Each one of us is allowed to glorify what we desire. Be it a car or a deity. I know I waste a lot of time on things that don't matter. And that's what's important to me--that I use my time wisely (I'm working on it).


Resurrection Living

After the obligatory hunting of the Easter baskets at home (which contained comic books), we headed off to church. We usually meet in the evenings, but this morning we had rented space at a chalet at a nearby golf course. So with a roaring fire in the fireplace, we gathered together to worship the risen Lord. We resurrected our alleluias (we had "buried" them in a chest on Ash Wednesday), reflected on the cycle of dying and rising in our lives and vigorously sang praise. We gathered around the table, remembering what Christ did and what He offers. It was a good morning.

We had invited anyone from church who didn't have plans elsewhere to come over for brunch after church. A couple families were able to join us, and we thoroughly enjoyed food, fellowship and beautiful weather. The kids spent some time hunting easter eggs in the yard. Then we gathered around the table once again for some dessert (like we needed more food!).

After they left a couple other friends stopped by after dealing with a tough situation. Once again we gathered around the table to talk, cry and listen.

Easter isn't just about new life and victory over death (though it is indeed very much about that). It is just as much about living life now as it is the afterlife. And as I read the Bible, living abundantly now means living in community (when the Bible says "you" it is almost always plural).

And that's what today was: life in community (and it was mainly around the table as you may have noticed). It's not always easy or pretty, but its good. And it frequently has good doses of fun. But mainly it has a lot of good folks who are on the same journey. We share our lives (and our food) and we help each other grow more into living life fully. All because He is risen.


Holy Week in Art

A series of artworks from the Minneapolis Institute of Art:

The Betrayal of Christ by Anthony van Dyck (c. 1620)

Man of Sorrows by Luis de Morales (c. 1560)

Corpus by the Master of Guadalcanal (c. 1700)

A sanctuary curtain from a Coptic church (5th-6th century)The Crucifixion by a follower of Lucas Cranach (c. 1575)

Lamentation with Saint John the Baptist and Saint Catherine of Alexandria
by Master of the Legend of Saint Lucy (c. 1500)

Good Friday

Another drawing that Anders made last night during church illustrates Good Friday. The Roman soldiers are in the lower left. I believe the lower right corner shows some of the women crying over what is happening. I'm not sure why, but the crucifixion appears to be taking place in the clouds with a rainbow--which maybe is fitting as the rainbow was a sign of God' promise not to destroy the earth by flood. But in this case it shows God saving the earth through blood. At the bottom are two speech balloons that show exactly why such a horrible event can be called "Good Friday." Jesus is saying "I love you." And the smaller balloon is from God saying, "Me too."

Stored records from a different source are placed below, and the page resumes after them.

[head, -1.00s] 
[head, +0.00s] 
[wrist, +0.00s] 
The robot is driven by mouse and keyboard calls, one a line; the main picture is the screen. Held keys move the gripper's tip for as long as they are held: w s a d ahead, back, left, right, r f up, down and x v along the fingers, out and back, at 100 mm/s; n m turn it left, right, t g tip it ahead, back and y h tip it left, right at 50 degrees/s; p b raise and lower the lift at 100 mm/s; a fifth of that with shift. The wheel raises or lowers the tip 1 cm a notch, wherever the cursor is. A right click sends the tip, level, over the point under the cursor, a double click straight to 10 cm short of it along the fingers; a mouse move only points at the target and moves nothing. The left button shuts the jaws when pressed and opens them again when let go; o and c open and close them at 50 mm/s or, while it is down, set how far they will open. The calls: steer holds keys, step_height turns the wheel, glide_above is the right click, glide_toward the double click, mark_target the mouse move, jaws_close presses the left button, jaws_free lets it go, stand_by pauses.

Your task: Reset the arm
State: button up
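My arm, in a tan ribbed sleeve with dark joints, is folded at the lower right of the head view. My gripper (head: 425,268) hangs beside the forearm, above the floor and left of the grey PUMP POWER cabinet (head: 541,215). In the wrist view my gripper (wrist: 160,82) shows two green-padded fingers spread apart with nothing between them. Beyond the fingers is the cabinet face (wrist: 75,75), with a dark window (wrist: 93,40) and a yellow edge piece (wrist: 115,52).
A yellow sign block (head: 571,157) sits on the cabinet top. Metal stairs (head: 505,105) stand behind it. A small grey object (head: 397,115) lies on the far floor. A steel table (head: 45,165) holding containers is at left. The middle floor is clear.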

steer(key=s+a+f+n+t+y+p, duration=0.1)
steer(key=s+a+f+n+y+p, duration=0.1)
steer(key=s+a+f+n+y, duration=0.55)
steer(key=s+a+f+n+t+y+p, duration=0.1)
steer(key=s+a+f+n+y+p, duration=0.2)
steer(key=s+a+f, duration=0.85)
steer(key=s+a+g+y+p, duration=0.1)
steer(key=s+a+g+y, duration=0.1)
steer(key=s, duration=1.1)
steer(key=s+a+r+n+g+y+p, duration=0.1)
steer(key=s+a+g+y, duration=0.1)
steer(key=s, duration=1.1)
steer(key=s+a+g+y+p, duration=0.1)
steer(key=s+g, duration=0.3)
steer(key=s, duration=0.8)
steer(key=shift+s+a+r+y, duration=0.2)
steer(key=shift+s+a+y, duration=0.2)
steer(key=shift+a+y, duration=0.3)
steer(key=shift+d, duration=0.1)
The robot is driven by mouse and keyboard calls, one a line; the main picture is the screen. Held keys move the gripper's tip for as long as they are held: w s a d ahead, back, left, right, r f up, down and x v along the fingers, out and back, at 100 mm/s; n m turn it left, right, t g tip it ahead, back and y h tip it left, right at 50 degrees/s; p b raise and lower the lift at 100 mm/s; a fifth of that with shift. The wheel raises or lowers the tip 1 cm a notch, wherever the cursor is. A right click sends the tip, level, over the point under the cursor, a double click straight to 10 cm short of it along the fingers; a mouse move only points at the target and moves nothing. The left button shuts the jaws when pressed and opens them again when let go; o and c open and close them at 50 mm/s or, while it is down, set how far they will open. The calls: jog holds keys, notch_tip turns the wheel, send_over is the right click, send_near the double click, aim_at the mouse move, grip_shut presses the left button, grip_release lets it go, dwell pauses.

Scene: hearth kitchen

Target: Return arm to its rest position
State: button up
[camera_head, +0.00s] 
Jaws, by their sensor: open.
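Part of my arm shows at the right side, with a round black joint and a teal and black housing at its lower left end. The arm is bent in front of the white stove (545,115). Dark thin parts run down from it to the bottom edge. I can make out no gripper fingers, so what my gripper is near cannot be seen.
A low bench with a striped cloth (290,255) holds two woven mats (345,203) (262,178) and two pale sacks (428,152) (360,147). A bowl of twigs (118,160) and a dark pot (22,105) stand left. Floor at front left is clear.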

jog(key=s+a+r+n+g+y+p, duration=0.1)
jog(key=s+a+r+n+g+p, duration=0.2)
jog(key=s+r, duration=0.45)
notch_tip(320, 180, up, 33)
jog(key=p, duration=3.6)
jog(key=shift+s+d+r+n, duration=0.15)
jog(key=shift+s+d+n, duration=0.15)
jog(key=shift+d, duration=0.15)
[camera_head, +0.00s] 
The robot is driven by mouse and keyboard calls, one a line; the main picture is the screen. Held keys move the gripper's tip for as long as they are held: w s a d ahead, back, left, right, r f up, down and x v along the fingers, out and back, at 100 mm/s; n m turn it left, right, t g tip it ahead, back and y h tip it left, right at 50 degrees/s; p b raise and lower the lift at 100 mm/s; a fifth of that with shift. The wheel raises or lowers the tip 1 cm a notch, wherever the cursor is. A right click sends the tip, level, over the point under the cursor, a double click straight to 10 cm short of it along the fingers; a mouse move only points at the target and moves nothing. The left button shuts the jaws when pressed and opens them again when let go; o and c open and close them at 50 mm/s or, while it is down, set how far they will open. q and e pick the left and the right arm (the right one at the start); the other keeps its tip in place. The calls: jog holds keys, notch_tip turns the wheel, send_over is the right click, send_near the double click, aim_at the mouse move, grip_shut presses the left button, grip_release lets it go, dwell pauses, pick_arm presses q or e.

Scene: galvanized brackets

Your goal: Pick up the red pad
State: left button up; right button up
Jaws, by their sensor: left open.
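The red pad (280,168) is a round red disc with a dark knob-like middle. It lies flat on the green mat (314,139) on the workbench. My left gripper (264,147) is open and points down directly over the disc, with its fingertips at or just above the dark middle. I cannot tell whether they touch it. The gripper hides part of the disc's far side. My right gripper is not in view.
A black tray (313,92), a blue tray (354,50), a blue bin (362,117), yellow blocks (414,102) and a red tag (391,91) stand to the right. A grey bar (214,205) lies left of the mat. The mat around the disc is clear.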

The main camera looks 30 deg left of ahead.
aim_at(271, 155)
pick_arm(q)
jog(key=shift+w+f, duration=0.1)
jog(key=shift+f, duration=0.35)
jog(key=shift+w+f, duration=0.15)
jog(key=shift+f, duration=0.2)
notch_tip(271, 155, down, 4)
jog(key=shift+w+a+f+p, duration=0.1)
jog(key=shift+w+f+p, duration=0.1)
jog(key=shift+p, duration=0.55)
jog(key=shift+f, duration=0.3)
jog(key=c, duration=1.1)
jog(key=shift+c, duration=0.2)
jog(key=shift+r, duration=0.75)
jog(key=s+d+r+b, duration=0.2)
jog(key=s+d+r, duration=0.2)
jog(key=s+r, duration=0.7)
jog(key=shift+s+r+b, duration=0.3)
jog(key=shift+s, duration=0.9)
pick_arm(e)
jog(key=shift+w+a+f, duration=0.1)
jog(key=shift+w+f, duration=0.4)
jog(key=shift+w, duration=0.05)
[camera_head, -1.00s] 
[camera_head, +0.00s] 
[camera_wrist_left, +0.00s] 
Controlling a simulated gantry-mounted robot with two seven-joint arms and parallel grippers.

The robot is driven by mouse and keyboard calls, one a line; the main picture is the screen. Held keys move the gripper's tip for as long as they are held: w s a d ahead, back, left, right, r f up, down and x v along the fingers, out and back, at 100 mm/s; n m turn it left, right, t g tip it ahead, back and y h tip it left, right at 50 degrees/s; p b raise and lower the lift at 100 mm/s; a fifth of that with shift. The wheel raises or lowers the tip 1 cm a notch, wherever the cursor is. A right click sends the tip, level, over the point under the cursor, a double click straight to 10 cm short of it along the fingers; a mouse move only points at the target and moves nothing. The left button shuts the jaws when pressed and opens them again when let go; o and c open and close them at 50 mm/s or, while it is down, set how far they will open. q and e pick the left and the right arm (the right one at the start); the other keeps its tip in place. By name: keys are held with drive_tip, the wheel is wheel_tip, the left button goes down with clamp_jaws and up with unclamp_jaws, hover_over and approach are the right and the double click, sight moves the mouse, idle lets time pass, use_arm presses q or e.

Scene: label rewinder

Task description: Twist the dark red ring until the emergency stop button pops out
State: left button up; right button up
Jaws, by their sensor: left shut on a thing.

Yes, it is our sins--our evil, perverse, vile deeds against God, against each other and even against ourselves--that put Jesus on the cross. It was a horrible place for the son of God to be--one of the most terrible forms of death. But He went through it for our sake. Because He loves us and desires to spend eternity with us. Amen.


Maundy Thursday: Why Me?

Maundy: from the Latin mandatum; meaning commandment; as in "A new commandment I give to you: Love each other" (John 13:34)

Anders drew this picture tonight during our Maundy Thursday service at church. Jesus is saying, "I will wash your feet." Peter is off to the side replying, "Why me?"

It indeed is a "Why me?" moment. Why would the Creator of the universe stoop so low as to cleans my dirty, stinky feet? Answer: He loves me. He loves you. He loves us all.

Tonight, as we washed each others' feet at church, we first went to the table. Alone (though I went with the boys to help them). Jesus was our host as we took the bread and dipped it in the cup. It was another "Why me?" moment. Why do I get to come to the table, sinful as I am? Again: He loves me.

Sometimes when I come to the table I am Judas--willing to betray Jesus. Sometimes I am Peter--headstrong and thick-headed. Sometimes I am Thomas--needing a little more proof. Sometimes I am James and John--wanting my place beside Jesus. All twelve disciples were there at the table. None came perfect. Most didn't get Jesus until well after He had risen. But He loved them. And in their imperfect ways, they loved Him (I believe even mis-directed Judas had love for Jesus). The table was for them. To remember Him.

It was there at the table that they would learn to take up their cross. Indeed, the majority of them would be put to death for their faith. Taking up their cross wasn't just a figure of speech--it was a reality. And along the way, they learned to wash feet--to serve each other, even the lowliest among them.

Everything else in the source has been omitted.